TASK: Identify the lines that contain the word "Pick" and copy each one.
--- START OF GIVEN RECORDS ---
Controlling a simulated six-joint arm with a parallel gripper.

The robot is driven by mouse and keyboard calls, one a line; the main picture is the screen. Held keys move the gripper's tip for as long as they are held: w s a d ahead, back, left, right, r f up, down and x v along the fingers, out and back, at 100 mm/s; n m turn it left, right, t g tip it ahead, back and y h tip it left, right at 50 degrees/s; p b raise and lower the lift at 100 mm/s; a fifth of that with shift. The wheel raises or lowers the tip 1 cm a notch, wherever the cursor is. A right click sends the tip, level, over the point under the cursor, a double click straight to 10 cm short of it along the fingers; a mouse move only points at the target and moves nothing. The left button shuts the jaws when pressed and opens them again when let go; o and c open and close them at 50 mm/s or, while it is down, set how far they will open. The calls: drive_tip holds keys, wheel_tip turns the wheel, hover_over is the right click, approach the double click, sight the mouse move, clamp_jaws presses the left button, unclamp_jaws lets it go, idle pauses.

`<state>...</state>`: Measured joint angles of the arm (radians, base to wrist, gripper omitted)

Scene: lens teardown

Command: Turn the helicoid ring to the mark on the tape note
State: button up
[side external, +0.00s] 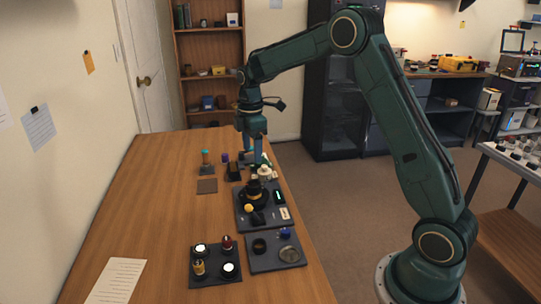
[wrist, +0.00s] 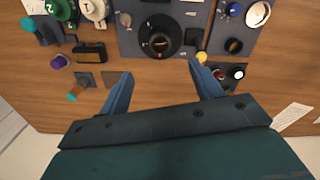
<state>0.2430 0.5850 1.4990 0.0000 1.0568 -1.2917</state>
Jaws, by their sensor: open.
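The black helicoid ring (wrist: 160,37), a round body with small light marks on its face, sits on a dark grey board (wrist: 213,42) in the wrist view. It also shows in the side external view (side external: 252,192). A pale label (side external: 285,213), perhaps the tape note, lies at the board's right edge; its writing is too small to read. My gripper (wrist: 160,68) is open and empty, its two blue fingers spread short of the ring and not around it. In the side external view my gripper (side external: 257,158) hangs above the far end of the board, partly over other parts.
A yellow knob (wrist: 201,57) is at the board's edge near my right finger. Green and white knobs (wrist: 94,8) stand on the left. A dark tray (side external: 215,280) with several small parts is at the front. The table's left side is mostly clear.

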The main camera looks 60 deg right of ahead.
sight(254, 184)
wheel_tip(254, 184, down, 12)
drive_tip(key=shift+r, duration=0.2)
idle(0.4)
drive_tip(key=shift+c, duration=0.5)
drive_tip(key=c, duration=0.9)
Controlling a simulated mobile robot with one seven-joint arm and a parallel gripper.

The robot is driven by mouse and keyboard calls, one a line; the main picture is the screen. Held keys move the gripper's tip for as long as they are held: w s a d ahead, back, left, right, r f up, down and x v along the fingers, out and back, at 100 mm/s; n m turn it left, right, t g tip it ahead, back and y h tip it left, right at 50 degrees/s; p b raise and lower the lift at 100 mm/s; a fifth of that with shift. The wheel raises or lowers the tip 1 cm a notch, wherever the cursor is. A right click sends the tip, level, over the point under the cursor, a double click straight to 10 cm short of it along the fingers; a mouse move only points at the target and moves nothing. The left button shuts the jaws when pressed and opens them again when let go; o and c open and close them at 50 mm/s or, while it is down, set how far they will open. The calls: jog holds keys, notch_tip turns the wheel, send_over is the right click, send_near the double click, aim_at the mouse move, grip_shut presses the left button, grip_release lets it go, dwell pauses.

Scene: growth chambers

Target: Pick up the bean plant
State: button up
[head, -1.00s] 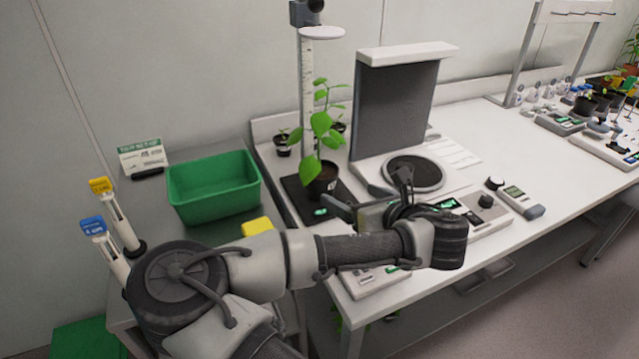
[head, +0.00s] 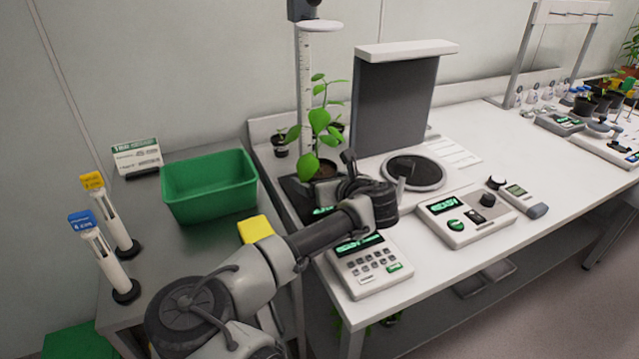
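The bean plant (head: 318,121) stands upright in a dark pot on a black plate (head: 291,186), in front of a tall white ruler. Its green leaves rise well above the pot. My gripper (head: 334,182) is low at the pot's front right side, with one dark finger standing up just right of the pot. The other finger is lower and partly hidden by the gripper body. The fingers look spread apart; whether either touches the pot cannot be told. The lower pot is partly covered by my gripper.
A green bin (head: 211,190) and a yellow block (head: 257,229) are left on the grey table. A keypad device (head: 369,264) lies under my forearm. A dark backdrop panel (head: 396,105) and round turntable (head: 413,172) stand right of the plant. Small pots are behind it.

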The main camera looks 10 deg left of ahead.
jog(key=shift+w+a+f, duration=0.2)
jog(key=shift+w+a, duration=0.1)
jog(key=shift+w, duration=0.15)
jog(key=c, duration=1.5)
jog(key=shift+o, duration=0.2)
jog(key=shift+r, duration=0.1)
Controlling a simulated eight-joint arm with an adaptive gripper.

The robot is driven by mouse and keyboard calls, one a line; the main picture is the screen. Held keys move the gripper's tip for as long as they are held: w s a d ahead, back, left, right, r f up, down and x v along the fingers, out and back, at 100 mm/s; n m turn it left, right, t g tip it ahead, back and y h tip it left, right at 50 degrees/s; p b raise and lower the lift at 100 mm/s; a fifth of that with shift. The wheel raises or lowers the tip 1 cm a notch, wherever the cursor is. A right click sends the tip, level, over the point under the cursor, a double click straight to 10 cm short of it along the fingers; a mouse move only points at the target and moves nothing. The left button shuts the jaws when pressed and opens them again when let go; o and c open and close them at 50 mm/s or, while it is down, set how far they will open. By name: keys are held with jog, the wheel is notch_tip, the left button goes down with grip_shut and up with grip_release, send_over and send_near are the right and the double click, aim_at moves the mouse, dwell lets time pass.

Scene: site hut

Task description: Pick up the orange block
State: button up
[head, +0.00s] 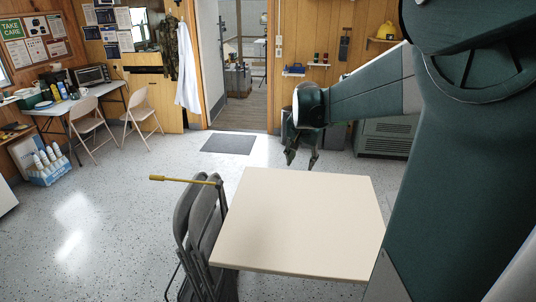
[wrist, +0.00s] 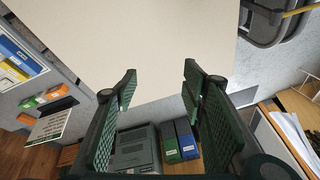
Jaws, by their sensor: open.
--- END OF GIVEN RECORDS ---
SOLUTION:
Target: Pick up the bean plant
Task description: Pick up the orange block

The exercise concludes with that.